Budget in Limbo
by Julia Rosen [courtesy of Working Californians blogs]
To say things are a mess in Sacramento right now is an understatement. The budget is being attacked by all sides. Usually that is an indication of a good compromise, but sometimes it leads to HillaryCare and everything goes down in flames. Here is a status update.
The Assembly passed the budget in a late night session then said it was going on recess for a month. The trouble started in the Senate before the Assembly even started. Senator Perata was not happy with a package of tax cuts that the Republicans wanted. Then the Senate Republicans started moving the goal posts. They went back to demanding even more cuts, without spelling out what they meant.
Meanwhile, advocates for the poor, elderly, education and transportation expressed their disappointment at the budget that passed the Assembly. George Skelton today went after the cuts to the poor.
Anyway, it was about the time of the wine-tasting that the legislative leaders hatched their plan to roll California's most vulnerable.OK, maybe I'm guilty of a cheap shot. But it's no more a cheap shot than picking the pockets of the poor in order to bring spending and taxes closer into balance.
The victims list includes 1.2 million impoverished aged, blind and disabled, plus 500,000 welfare families, mostly single moms with two kids.
Skelton then reminds us of the comments made by Nunez and Perata earlier on these type of cuts.

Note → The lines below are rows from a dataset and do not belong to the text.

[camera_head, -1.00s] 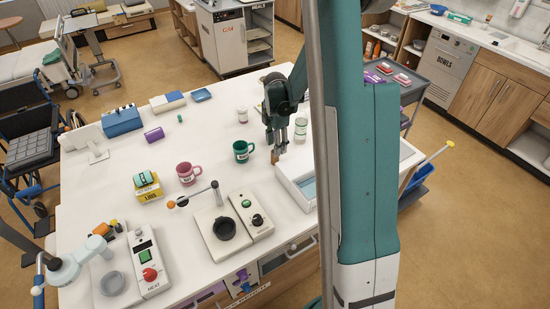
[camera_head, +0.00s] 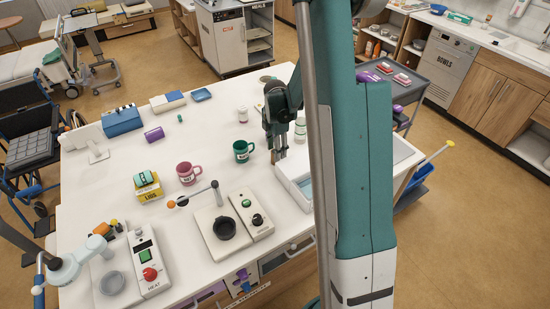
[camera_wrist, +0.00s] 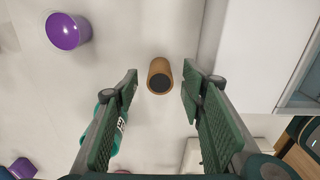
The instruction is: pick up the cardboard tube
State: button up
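The cardboard tube (camera_wrist: 160,76) is a short brown cylinder with a dark open end facing the camera in the wrist view. It stands on the white tabletop. My gripper (camera_wrist: 161,84) is open, with its two green fingers apart to the left and right of the tube in the picture. Bare space shows between the tube and each finger, and nothing is held. In the head view my gripper (camera_head: 278,157) points down over the table, just left of a white tray, and the tube cannot be made out clearly there.
The white tray (camera_head: 290,182) is close on the right. A white-and-green jar (camera_head: 300,128) stands behind. A purple cup (camera_wrist: 67,30) shows in the wrist view.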

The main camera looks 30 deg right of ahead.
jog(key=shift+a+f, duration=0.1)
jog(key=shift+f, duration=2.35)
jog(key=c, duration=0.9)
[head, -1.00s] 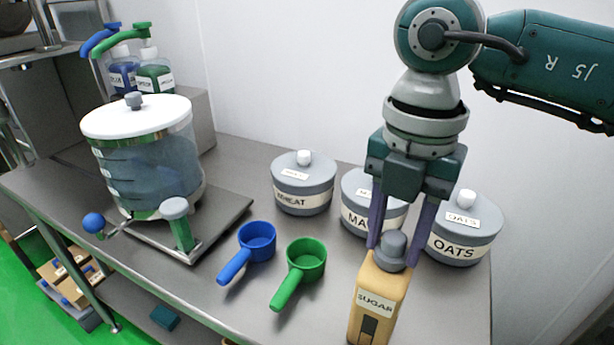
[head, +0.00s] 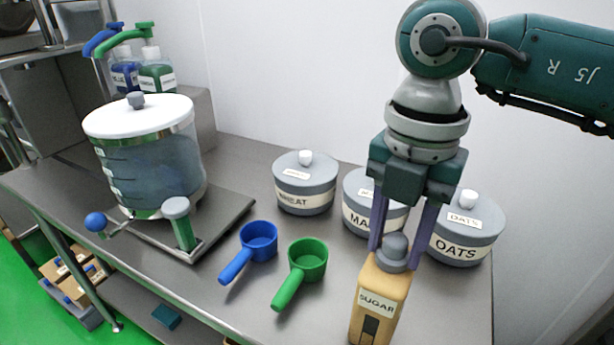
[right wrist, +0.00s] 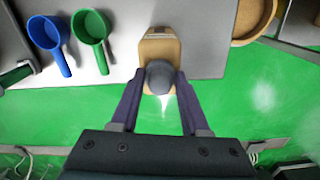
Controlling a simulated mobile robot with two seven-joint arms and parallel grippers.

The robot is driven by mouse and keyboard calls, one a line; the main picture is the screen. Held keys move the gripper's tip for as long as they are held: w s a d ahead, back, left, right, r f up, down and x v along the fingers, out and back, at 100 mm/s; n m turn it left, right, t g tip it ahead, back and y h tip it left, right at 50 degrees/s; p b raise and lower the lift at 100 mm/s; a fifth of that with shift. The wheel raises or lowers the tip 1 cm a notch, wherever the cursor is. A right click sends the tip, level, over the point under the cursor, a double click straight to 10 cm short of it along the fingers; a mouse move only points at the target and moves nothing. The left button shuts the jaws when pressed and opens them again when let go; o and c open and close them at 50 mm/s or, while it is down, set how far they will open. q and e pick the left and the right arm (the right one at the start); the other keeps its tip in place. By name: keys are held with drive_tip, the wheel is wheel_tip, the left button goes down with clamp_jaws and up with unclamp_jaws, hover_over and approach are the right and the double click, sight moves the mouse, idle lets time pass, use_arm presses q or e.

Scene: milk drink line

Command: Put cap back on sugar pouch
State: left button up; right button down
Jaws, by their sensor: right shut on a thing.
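The tan sugar pouch (head: 379,303) stands upright at the table's front edge, its SUGAR label facing me. The grey cap (head: 395,247) sits at the top of the pouch. My right gripper (head: 397,256) points down from above, with its two purple fingers on either side of the cap, shut on it. In the right wrist view the cap (right wrist: 160,76) is between the fingertips and covers part of the pouch (right wrist: 159,48). Whether the cap is seated on the spout cannot be told. My left gripper is not in view.
Grey canisters labelled WHEAT (head: 305,187) and OATS (head: 466,235), with another between them, stand behind the pouch. A blue scoop (head: 258,240) and a green scoop (head: 307,259) lie to its left. A large lidded dispenser (head: 150,165) stands at the far left.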

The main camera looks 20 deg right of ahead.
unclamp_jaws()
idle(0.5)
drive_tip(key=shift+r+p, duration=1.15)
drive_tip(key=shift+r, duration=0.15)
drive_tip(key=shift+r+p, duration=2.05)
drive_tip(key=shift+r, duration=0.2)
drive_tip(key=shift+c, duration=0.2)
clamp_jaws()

Check this Perata comment to reporters after a July 12 negotiating session with GOP leaders:
"They want us to cut in places that Democrats just didn't get elected to come up here and cut. So for any program that involves the elderly, people who are disabled, people who are mentally ill, our mantra is kind of, we're here to protect those who can't protect themselves."
Nuñez was even more adamant: "We're not going to take the canes away from the blind. We're not going to kick people out of their wheelchairs … kick poor kids into the street. We just refuse to do that under any circumstances."
Guess he was speaking literally. Could have fooled me. I and virtually everyone around the Capitol thought he was promising not to buy Republican votes with poor people's pocketbooks.
Look, they managed to restore most of the cuts that Arnold had proposed, but not all. But then they went and cut taxes, which opened them up to new criticism. This has opened them up for criticism for both their previous comments. It's hard to justify the tax cuts when they had said they were not going to cut aid to the most vulnerable and then they did just that. Then Nunez made it even worse.